**Written instruction**: Starting with the first line of the listing, quote each line exactly until and including the one with "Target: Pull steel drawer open", leaving pictures out.

**Given data**:
______
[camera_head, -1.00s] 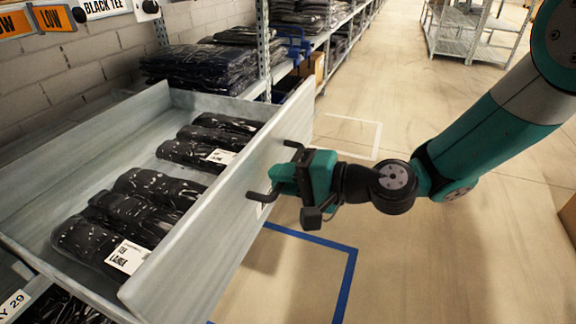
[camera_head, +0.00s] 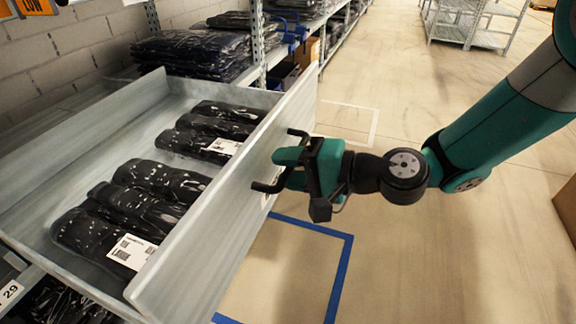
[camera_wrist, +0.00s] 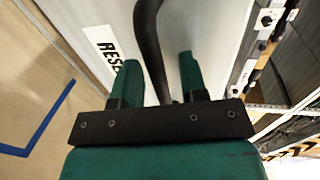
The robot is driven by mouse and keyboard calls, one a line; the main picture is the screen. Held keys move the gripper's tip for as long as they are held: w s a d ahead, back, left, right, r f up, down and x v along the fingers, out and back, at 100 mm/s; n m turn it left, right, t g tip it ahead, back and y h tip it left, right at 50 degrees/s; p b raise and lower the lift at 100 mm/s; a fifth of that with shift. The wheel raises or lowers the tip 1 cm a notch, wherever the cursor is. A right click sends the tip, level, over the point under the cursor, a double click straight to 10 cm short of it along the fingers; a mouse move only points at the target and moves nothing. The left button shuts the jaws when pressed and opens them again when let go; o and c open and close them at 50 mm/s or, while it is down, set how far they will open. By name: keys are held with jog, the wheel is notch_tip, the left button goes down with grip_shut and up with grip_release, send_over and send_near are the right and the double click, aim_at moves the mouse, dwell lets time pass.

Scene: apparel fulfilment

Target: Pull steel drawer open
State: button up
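The grey steel drawer (camera_head: 240,190) stands far out from its rack at the left of the head view. Dark clothes in clear plastic (camera_head: 160,180) lie inside in two groups, with white labels. A black bar handle (camera_head: 285,146) is on its front; it also shows in the wrist view (camera_wrist: 148,30). My gripper (camera_head: 287,168) is at this handle. In the wrist view, its two green fingers (camera_wrist: 160,77) stand apart with the handle bar between them. The bar is close to the left finger, with a gap to the right one. Contact is hard to judge.
Blue tape (camera_head: 340,285) marks the floor beside the drawer. Open floor (camera_head: 440,255) lies to the right. A shelf upright (camera_head: 257,45) and stacked dark bagged clothes (camera_head: 190,55) are behind the drawer. A brown box (camera_head: 567,215) is at the right edge.

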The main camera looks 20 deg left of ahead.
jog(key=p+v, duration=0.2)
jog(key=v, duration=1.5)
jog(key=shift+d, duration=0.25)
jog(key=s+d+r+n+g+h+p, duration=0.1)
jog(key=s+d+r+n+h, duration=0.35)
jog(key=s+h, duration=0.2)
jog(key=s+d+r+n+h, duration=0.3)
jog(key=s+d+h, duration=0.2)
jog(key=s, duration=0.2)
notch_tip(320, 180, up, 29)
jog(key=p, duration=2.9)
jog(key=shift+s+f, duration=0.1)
______
**The answer**:
[camera_head, -1.00s] 
[camera_head, +0.00s] 
[camera_wrist, +0.00s] 
The robot is driven by mouse and keyboard calls, one a line; the main picture is the screen. Held keys move the gripper's tip for as long as they are held: w s a d ahead, back, left, right, r f up, down and x v along the fingers, out and back, at 100 mm/s; n m turn it left, right, t g tip it ahead, back and y h tip it left, right at 50 degrees/s; p b raise and lower the lift at 100 mm/s; a fifth of that with shift. The wheel raises or lowers the tip 1 cm a notch, wherever the cursor is. A right click sends the tip, level, over the point under the cursor, a double click straight to 10 cm short of it along the fingers; a mouse move only points at the target and moves nothing. The left button shuts the jaws when pressed and opens them again when let go; o and c open and close them at 50 mm/s or, while it is down, set how far they will open. By name: keys are held with jog, the wheel is notch_tip, the left button goes down with grip_shut and up with grip_release, send_over and send_near are the right and the double click, aim_at moves the mouse, dwell lets time pass.

Scene: apparel fulfilment

Target: Pull steel drawer open

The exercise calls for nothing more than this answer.